The problem:
Extract the full listing below without altering a single character.

Recorded information:
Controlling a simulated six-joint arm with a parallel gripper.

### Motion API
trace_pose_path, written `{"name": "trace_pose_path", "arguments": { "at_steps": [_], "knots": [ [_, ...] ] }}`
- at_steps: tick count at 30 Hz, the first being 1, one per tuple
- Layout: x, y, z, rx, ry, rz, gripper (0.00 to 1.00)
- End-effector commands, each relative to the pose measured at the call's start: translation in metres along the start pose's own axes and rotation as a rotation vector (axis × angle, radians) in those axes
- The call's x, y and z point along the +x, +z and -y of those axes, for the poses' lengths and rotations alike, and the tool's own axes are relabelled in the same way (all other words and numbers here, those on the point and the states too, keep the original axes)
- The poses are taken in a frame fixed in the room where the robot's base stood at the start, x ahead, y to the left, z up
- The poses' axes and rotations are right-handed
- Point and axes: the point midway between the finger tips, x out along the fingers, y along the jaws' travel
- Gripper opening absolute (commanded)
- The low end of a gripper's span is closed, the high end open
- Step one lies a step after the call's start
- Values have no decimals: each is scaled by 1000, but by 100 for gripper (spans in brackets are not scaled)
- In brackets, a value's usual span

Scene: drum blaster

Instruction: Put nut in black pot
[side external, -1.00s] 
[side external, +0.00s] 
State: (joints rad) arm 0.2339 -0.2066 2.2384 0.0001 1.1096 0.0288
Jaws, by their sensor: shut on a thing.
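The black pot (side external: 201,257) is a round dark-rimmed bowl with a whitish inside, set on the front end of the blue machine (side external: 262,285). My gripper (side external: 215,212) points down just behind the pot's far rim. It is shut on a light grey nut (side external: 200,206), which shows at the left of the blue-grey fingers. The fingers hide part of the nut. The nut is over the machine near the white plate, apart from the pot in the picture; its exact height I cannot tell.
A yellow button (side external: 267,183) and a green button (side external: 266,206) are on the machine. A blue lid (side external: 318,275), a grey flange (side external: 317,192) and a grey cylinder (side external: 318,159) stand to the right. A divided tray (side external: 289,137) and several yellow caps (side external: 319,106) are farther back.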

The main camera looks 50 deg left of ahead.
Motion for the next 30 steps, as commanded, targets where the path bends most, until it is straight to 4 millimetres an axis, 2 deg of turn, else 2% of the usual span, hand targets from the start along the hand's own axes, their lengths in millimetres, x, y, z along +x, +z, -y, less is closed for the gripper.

Answer to the exercise:
Controlling a simulated six-joint arm with a parallel gripper.

### Motion API
trace_pose_path, written `{"name": "trace_pose_path", "arguments": { "at_steps": [_], "knots": [ [_, ...] ] }}`
- at_steps: tick count at 30 Hz, the first being 1, one per tuple
- Layout: x, y, z, rx, ry, rz, gripper (0.00 to 1.00)
- End-effector commands, each relative to the pose measured at the call's start: translation in metres along the start pose's own axes and rotation as a rotation vector (axis × angle, radians) in those axes
- The call's x, y and z point along the +x, +z and -y of those axes, for the poses' lengths and rotations alike, and the tool's own axes are relabelled in the same way (all other words and numbers here, those on the point and the states too, keep the original axes)
- The poses are taken in a frame fixed in the room where the robot's base stood at the start, x ahead, y to the left, z up
- The poses' axes and rotations are right-handed
- Point and axes: the point midway between the finger tips, x out along the fingers, y along the jaws' travel
- Gripper opening absolute (commanded)
- The low end of a gripper's span is closed, the high end open
- Step one lies a step after the call's start
- Values have no decimals: each is scaled by 1000, but by 100 for gripper (spans in brackets are not scaled)
- In brackets, a value's usual span

Scene: drum blaster

Instruction: Put nut in black pot
[side external, -1.00s] 
[side external, +0.00s] 
State: (joints rad) arm 0.2339 -0.2066 2.2384 0.0001 1.1096 0.0288
Jaws, by their sensor: shut on a thing.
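The black pot (side external: 201,257) is a round dark-rimmed bowl with a whitish inside, set on the front end of the blue machine (side external: 262,285). My gripper (side external: 215,212) points down just behind the pot's far rim. It is shut on a light grey nut (side external: 200,206), which shows at the left of the blue-grey fingers. The fingers hide part of the nut. The nut is over the machine near the white plate, apart from the pot in the picture; its exact height I cannot tell.
A yellow button (side external: 267,183) and a green button (side external: 266,206) are on the machine. A blue lid (side external: 318,275), a grey flange (side external: 317,192) and a grey cylinder (side external: 318,159) stand to the right. A divided tray (side external: 289,137) and several yellow caps (side external: 319,106) are farther back.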

The main camera looks 50 deg left of ahead.
Motion for the next 30 steps, as commanded, targets where the path bends most, until it is straight to 4 millimetres an axis, 2 deg of turn, else 2% of the usual span, hand targets from the start along the hand's own axes, their lengths in millimetres, x, y, z along +x, +z, -y, less is closed for the gripper.

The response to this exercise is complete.